Philosophy of NA&ME Directed Studies
A Directed Study in the NA&ME major is an opportunity to conduct individual – or small team – engineering research under the close guidance of a faculty member. Students who choose this experience do so as a 3.0-credit “free elective” within the NA&ME curriculum. Topics, which are selected jointly by the student and faculty member, must be timely, pertinent and of benefit to USCG missions or the Coast Guard Academy. Research must be a combination of theoretical/academic content, analysis, and application. In all cases, a strong technically-written formal report and a presentation before engineering faculty are required.
Recent Examples of Directed Studies
Power Analysis, Proposed Propeller Re-Design for 47’ MLB – 1/c Jason Condon
A 2004-05 Directed Study assessed the power for USCG 47’ MLB and indicated that combined electric and propulsion loads require nearly all available engine brake horsepower (BHP). This 2006-07 project built on that but focused on revision of the electric loads using a new configuration and refinement of power transmission losses. The current propeller was analyzed using analysis/design tools at the U.S. Naval Surface Warfare Center at Carderock. Also examined were propeller thrust loading, clarifying CG intentions regarding engine loading, and plans for design of a propeller that will decrease the load on the engines.
Work completed in coordination with USCG Engineering Logistics Center and Naval Surface Warfare Center Carderock.

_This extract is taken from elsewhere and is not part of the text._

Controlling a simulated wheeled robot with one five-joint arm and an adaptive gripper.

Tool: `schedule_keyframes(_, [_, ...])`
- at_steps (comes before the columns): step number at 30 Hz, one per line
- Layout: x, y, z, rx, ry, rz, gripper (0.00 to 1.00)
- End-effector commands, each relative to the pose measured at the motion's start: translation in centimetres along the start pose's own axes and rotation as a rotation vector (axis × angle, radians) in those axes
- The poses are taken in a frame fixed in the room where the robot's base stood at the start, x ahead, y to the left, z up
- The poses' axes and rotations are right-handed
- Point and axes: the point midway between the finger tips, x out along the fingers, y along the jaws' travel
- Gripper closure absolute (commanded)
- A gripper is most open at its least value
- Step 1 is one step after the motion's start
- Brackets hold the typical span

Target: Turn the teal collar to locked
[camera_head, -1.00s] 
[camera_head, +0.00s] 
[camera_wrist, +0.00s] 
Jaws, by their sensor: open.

Buoy-Deck De-Icing System for USCG 225’ Buoytender – 1/c Jon Benevenuto, 1/c Andrew Murphy
Due to extreme weather conditions in the Great Lakes and Alaska, WLB class buoy tenders have deck icing problems during winter months. After examining several types of de-icing systems, an electrical system and a waste heat system were analyzed in greater depth. The electrical de-icing system was determined to be the most effective. The capabilities of the proposed system prevent ice formation down to 0 degrees Fahrenheit with 15 knots of wind with a heat load of 250 kilowatts.
Done in coordination with USCG Maintenance and Logistics Command Atlantic and USCGC Hollyhock.
Western Rivers' Fast Water Buoys: Reducing Loss and Improving Performance – 1/c Josiah Toepfer, 1/c Kyle Carter
Approximately 4-6000 buoys are lost each year, almost entirely in the open water portions of rivers, due mainly to being run over by barges, but also due to high currents and debris. Research conducted with the District Eight Waterways Manager and Coast Guard Cutters Chippewa and Kanawha led to a focus on buoy mooring systems. When the buoy is hit by a barge, it is believed the counterweight swings up and acts as a scissor on the wire used to moor the buoys in the open water. To prevent the loss of these buoys, suggested system improvements included the use of the River Star mooring knot and a chain lead on the end of the wire rope.
Project completed in coordination with USCG Headquarters and Research and Development Center.
A Propulsion Plant Re-Design for the USCG 75’ WLR, WLIC – 1/c Brian Lied
Winner of the Undergraduate Paper Award 2003-2004, National Society of Naval Architects and Marine Engineers
The USCG 75’ WLR, WLIC have been experiencing under-powering and vibration problems with their propulsion plants. Operational logbook data (shaft RPM for a variety of vessel speeds) were used to calculate tug-barge resistance, in the form of required propeller thrust. Propeller thrust at each vessel speed was calculated from Gawn-Burrill propeller series data. The thrust data was extrapolated to the new desired vessel speed of 12 knots in still water. New propellers, shafting, reduction gears, and engines were selected. The proposed propulsion plant includes identical port and starboard propulsion plants, each with a 550 brake horsepower diesel engine at 2100 RPM, a 3.6:1 reduction gear, and a 5-blade 46-inch diameter propeller. The resulting very low open-water propeller efficiency (48%) was considered unavoidable in the context of the current project and is discussed.